Call it democracy a la carte: A new breed of civic-minded start-ups wants to let citizens decide directly what improvements they want in their neighborhoods, from new dog parks to park repairs, and allow them to donate toward the cost.
Using the crowdfunding money-raising model popularized in the tech start-up world, these initiatives allow people to pool donations of time and money for civic projects of their choosing, rather than wait for the work to be done by public employees — or not done at all.
“We want to make government more like a vending machine,’’ said Jordan Raynor, founder of Citizinvestor, which allows governments and community nonprofits to submit proposed public improvements that residents could choose to support.
In Philadelphia, for example, the Parks and Recreation Department is using Citizinvestor to raise $12,875 to plant trees across the city, while in Boston a nonprofit named Tech Goes Home is soliciting $6,480 to buy iPads for a class of blind students.
“For parks, pools, and playgrounds, giving citizens the power to say where they’re going to put [those] is very powerful,’’ Raynor said.
Citizinvestor’s initiatives in Boston dovetail with an effort by the Menino administration, dubbed the Office of New Urban Mechanics, to upgrade infrastructure for the digital age. Nigel Jacob, cochairman of the office, said models such as Citizinvestor are a natural extension of how governments have been operating for centuries.
“When you think of taxes, governments have been crowdfunded for a long time,’’ Jacob said. But what make sites such as Citizinvestor appealing in his world, he said, is that they identify additional sources of revenue for cities.
And supporters get a deep sense of ownership in the projects they support.
“We like to call them micro-philanthropists,’’ Raynor said. “We like to give the people the feeling that they’re modern-day Rockefellers, for $5 or $10.’’
Some civic-funding sites give supporters perks to encourage participation: Neighbor.ly offered donors coffee mugs and posters, while Cambridge-based Cauzoom lets visitors support Little League baseball when they purchase gift cards for local businesses.
Not all efforts at tapping the kindness of crowds require money: Boston launched a crowdsourcing venture last year, Adopt-a-Hydrant, that asked for volunteers to shovel out hydrants in their neighborhoods during snowstorms.
And for some entrepreneurs, crowdfunding replaces traditional financial sources that may be disappearing.
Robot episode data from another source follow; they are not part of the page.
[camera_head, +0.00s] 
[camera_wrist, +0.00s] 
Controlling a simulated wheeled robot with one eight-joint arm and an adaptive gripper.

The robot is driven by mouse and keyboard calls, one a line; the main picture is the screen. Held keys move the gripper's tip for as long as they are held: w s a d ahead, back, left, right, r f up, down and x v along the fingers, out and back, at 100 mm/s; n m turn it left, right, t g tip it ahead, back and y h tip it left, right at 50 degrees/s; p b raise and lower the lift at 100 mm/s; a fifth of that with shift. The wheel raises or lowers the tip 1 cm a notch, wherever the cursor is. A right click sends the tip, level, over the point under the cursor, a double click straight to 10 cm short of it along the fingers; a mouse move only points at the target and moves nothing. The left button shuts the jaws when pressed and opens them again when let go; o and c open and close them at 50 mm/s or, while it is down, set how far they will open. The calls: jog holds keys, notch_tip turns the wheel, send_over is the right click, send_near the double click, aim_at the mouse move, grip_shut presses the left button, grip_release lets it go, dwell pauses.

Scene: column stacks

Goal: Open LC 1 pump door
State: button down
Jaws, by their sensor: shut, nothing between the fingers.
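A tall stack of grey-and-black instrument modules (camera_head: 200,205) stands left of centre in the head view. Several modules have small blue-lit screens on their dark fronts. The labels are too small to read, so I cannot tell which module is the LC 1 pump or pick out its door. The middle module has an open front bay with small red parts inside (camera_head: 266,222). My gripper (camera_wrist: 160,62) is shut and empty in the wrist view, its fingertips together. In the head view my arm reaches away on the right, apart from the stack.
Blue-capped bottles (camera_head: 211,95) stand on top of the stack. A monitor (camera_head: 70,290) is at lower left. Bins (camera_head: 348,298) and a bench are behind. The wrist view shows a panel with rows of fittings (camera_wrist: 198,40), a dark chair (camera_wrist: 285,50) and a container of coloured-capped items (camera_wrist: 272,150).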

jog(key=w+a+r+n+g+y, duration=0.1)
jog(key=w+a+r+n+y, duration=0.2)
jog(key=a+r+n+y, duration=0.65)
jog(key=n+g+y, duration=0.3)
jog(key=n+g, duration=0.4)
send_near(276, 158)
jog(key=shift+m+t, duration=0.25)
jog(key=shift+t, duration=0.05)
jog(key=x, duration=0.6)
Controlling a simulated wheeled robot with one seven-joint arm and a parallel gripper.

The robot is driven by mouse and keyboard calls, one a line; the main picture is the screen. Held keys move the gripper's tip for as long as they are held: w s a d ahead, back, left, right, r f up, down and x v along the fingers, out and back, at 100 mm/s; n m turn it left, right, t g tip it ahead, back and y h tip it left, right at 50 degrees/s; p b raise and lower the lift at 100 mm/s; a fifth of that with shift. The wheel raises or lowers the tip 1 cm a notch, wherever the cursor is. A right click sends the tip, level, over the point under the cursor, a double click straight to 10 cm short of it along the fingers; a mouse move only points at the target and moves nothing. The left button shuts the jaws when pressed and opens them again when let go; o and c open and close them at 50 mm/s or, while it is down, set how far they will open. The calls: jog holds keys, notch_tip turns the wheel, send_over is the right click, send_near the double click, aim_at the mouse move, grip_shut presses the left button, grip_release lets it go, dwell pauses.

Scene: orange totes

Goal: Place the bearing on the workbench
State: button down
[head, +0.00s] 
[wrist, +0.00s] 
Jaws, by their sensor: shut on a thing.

At Tech Goes Home, for example, the nonprofit’s executives began looking for other funding when a grant from a government broadband initiative began to wind down.
But putting projects out for public help can be risky, because people might not be interested in supporting them. With a day to hit its goal, the Philadelphia tree project had raised just over 13 percent of its goal and seemed unlikely to succeed.
It is one thing when trees do not get planted, but it is easy to imagine a future when crowdfunding, taken to its extreme, exacerbates the difference between those with money and those without, and when communities and residents with money can kickstart their favorite pools and schools while others struggle to get potholes filled.